Underlining the Kuga’s credentials as a class leader is its range of electrified engines, which includes the option of mild, full and plug-in hybrid technology. The latter has had some trouble, but is in the process of being rectified free of charge to owners, with compensation from Ford, too. The PHEV can travel up to 35 miles on electricity and emits just 32g/km of CO2.
Whichever engine you pick, you’ll benefit from Ford’s trademark quick steering and agile handling that’ll make you relish the thought of tackling a favourite back road. Yet the supple suspension and hushed refinement keep you relaxed on long-haul journeys and during the daily grind.
Inside, the Kuga combines impressive space and tech, while the slick infotainment is a doddle to use. Factor in the attractive pricing and low running costs, and it’s easy to see why the Kuga is our top choice.
|Engines:||1.0-litre petrol, 1.5-litre petrol, 2.0-litre petrol, 2.0-litre diesel|
|Trims:||SE, SE Drive, SE Technology, SE L, Sportline, Edition|
In recent years Skoda has transformed itself into an SUV specialist, offering a range of rugged family cars that effortlessly combine style, space and attractively low running costs. One of the Czech firm’s standout performers is the brilliant Karoq.
As with all the best family cars, the sharp-looking Karoq feels like it’s been designed from the inside out.
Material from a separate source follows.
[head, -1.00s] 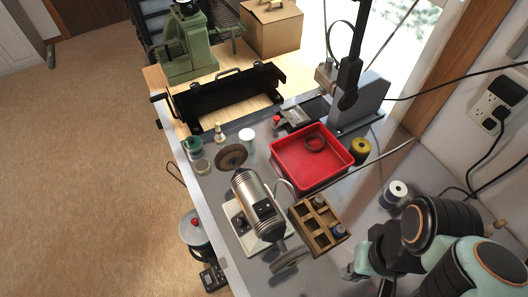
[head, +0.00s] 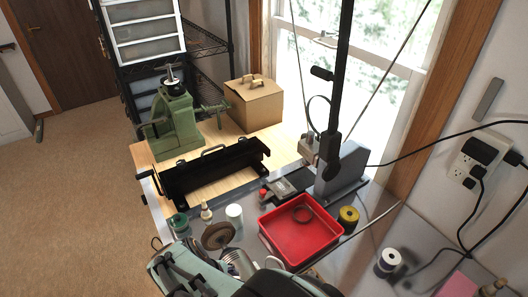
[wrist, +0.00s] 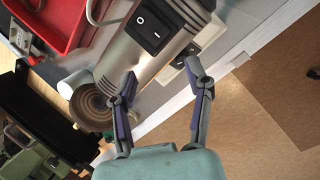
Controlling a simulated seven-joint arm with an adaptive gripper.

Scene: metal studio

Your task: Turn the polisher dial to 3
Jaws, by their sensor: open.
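The polisher is a silver cylindrical motor (wrist: 118,62) with a brown buffing wheel (wrist: 92,104) at one end. A black switch plate with a white-marked rocker (wrist: 150,30) is on its body. A small dark part (wrist: 186,54) shows beside the body near the right fingertip; I cannot tell whether it is the dial, and no number is readable. My gripper (wrist: 160,78) is open, its fingers spread over the motor body with nothing between them. In the head view my arm hides most of the polisher; its wheel (head: 217,236) and part of the motor (head: 239,262) show.
A red tray (head: 290,245) holding a dark ring lies right of the polisher. A white cylinder (head: 234,214) and green-lidded jar (head: 179,224) stand close behind the wheel. A black bending tool (head: 215,172), green press (head: 172,125) and grey stand (head: 341,175) are farther back.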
Its spacious interior is robustly built, well equipped and features smart design, while neat details include the numerous storage compartments and, the Vario Flex sliding rear seat on some models.
There’s the usual range of TSI petrol and TDI diesel engines, all delivering decent efficiency, refinement and eager acceleration – although the entry-level 1.0 TSI can struggle with heavy loads. Precise steering and grippy handling mean the Karoq is a pleasure to drive, and although the ride is a bit firm, it’s by no means uncomfortable.
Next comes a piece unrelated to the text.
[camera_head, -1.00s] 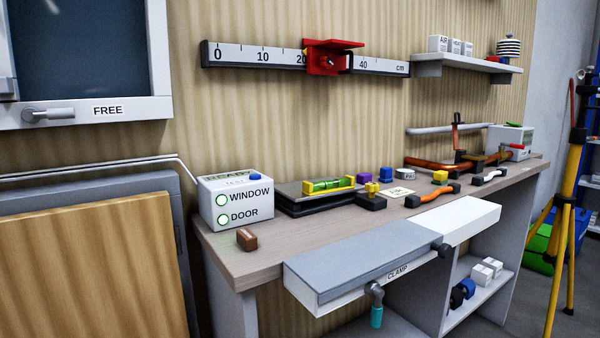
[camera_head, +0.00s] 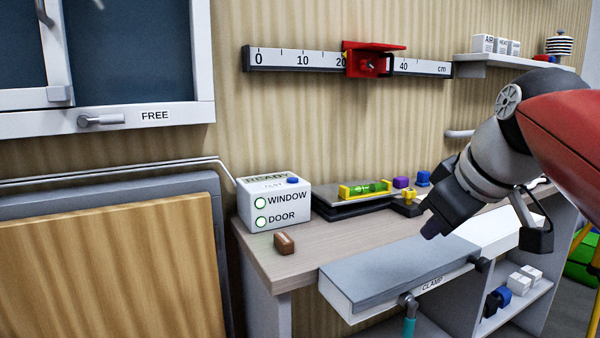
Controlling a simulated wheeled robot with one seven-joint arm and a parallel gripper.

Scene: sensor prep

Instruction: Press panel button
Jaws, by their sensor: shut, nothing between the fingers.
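The white panel box (camera_head: 274,203) stands at the left end of the workbench. Its sloped top reads READY and carries a blue button (camera_head: 293,181) at the right. Its front has two round green-ringed lights beside the labels WINDOW and DOOR. My gripper (camera_head: 432,232) is at the end of the grey and red arm coming in from the right. It points down and left over the grey clamp board, well to the right of the panel box and apart from it. It looks shut and empty, with fingertips small in view.
A brown block (camera_head: 284,243) lies in front of the panel box. A level with a green vial (camera_head: 365,188) rests on a dark plate right of the box. The clamp board (camera_head: 400,270) juts from the bench front (camera_head: 256,250). A ruler rail (camera_head: 305,61) with a red slider hangs above.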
Factor in Skoda’s usual strong display in our Driver Power satisfaction surveys, and it’s not hard to see why the Karoq is one of our favourite mid-size SUVs.
|Engines:||1.2-litre petrol, 1.6-litre petrol, 1.5-litre diesel, 1.6-litre petrol-electric plug-in hybrid|
|Trims:||Active Premium, Allure Premium, GT, GT Premium|
Peugeot is on a roll at the moment, and it’s arguable that the excellent 3008 started it all. Now there’s a still more desirable facelifted model that blends even sleeker design with the same family-friendly practicality and affordable running costs.
At the heart of the car’s appeal is its distinctive interior design that manages to rival premium models for fit, finish and technology, especially the distinctive i-Cockpit layout with its 3D TFT dials and upgraded infotainment.
There’s bags of space too, with loads of useful storage and a flat floor in the rear that makes carrying three adults a doddle. Open the large tailgate and you’ll find a 591-litre boot – one of the biggest in the class. You sit high behind the wheel for a commanding view, and while the 3008 isn’t as agile as a SEAT Ateca, the trade-off is a supple ride that effortlessly deals with rough tarmac.
There are a number of refined petrol and diesel engines to choose from, plus two and four-wheel drive plug-in petrol-electric hybrid models that claim more than 200mpg and around 40 miles of all-electric running.
|Engines:||2.5-litre petrol-electric hybrid|
|Trims:||Icon, Design, Excel, Dynamic, Black Edition|
With a history stretching back over 25 years, the RAV4 is a compact SUV pioneer. Yet Toyota hasn’t rested on its laurels, and the current machine is one of the most advanced and desirable there is. Packaging an efficient petrol-electric drivetrain into a boldly styled and spacious body, the Japanese machine is cost-effective to run and hugely practical.
Like the Prius and Corolla, the RAV4 is based on Toyota’s excellent TNGA platform, so it’s good to drive and impressively refined. Accurate steering and good body control allow you tackle corners with confidence, yet the suspension does a fine job of soaking up bumps and potholes. Performance is surprisingly strong, too, although the CVT gearbox can send engine revs soaring, so a careful right foot is required for quiet progress.
Still, there’s no arguing with the hybrid unit’s efficiency, with CO2 emissions of as little as 126g/km and a claimed 50.4mpg. Build quality is excellent and Toyota’s reliability record is second to none – although there is a five-year warranty. Inside, the RAV4 is more spacious than most and comes with a lengthy list of kit.
If we’re nit-picking, then the infotainment is tricker to use than some, while prices rise to nearly £40,000. Yet overall the Toyota is a spacious, stylish, comfortable and efficient family SUV, plus there’s a plug-in hybrid, too.